### TO DO
Copy these lines exactly and nothing else: from the line holding "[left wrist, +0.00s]" to the line holding "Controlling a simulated", both lines included.

━━━━━━

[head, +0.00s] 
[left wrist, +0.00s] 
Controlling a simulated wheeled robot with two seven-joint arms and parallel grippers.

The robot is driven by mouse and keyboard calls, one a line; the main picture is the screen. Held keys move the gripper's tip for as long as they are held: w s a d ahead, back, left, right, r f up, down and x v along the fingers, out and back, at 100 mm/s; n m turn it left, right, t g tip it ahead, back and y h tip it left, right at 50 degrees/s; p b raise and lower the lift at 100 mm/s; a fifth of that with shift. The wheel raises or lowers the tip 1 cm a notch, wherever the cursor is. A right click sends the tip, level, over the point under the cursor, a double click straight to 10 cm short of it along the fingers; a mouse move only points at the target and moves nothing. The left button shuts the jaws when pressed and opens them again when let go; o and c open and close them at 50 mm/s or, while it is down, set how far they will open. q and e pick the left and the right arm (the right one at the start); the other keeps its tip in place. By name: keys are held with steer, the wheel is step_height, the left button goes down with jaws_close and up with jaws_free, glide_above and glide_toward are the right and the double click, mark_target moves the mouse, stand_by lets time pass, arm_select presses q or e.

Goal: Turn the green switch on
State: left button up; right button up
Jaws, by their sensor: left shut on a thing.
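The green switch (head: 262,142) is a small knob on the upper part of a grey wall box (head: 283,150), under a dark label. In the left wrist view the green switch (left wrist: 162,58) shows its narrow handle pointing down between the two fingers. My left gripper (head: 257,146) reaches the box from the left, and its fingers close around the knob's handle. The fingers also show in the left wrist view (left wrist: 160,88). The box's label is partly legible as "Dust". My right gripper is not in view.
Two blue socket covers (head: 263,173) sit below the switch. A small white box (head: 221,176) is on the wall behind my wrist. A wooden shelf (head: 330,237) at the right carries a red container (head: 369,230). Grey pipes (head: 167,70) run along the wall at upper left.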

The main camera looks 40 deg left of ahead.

━━━━━━

### EXPECTED ANSWER
[left wrist, +0.00s] 
Controlling a simulated wheeled robot with two seven-joint arms and parallel grippers.

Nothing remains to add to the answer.